Stated problem:
Quote only the lines from the one containing "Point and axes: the" through the final line, both included, and omit the pictures.

Data segment:
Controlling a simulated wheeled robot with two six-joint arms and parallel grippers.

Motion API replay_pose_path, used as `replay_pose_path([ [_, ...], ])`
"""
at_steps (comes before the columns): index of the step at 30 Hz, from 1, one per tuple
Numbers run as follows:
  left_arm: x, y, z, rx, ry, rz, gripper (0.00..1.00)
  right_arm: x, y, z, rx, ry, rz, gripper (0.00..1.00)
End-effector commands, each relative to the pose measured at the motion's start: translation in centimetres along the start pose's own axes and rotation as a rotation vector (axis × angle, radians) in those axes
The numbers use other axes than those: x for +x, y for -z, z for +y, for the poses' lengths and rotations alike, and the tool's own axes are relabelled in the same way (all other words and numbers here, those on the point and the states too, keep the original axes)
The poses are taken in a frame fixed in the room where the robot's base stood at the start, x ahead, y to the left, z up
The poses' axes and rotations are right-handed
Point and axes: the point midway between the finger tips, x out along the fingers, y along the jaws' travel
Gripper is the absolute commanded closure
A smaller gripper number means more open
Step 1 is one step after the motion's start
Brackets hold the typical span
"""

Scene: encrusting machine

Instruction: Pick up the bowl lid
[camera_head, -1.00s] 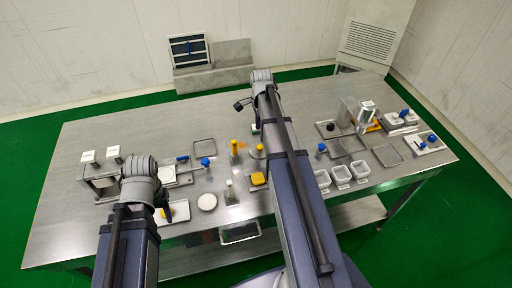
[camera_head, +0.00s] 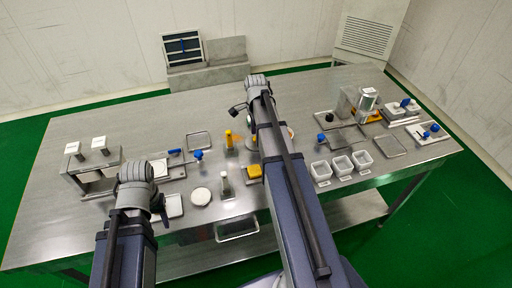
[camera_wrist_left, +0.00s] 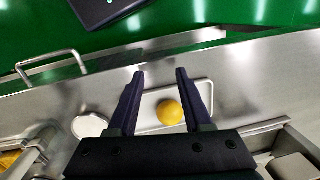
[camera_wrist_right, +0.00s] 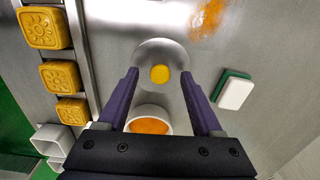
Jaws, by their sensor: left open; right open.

Result:
Point and axes: the point midway between the finger tips, x out along the fingers, y along the jaws' travel
Gripper is the absolute commanded closure
A smaller gripper number means more open
Step 1 is one step after the motion's start
Brackets hold the typical span
"""

Scene: encrusting machine

Instruction: Pick up the bowl lid
[camera_head, -1.00s] 
[camera_head, +0.00s] 
[camera_wrist_left, +0.00s] 
[camera_wrist_right, +0.00s] 
Jaws, by their sensor: left open; right open.

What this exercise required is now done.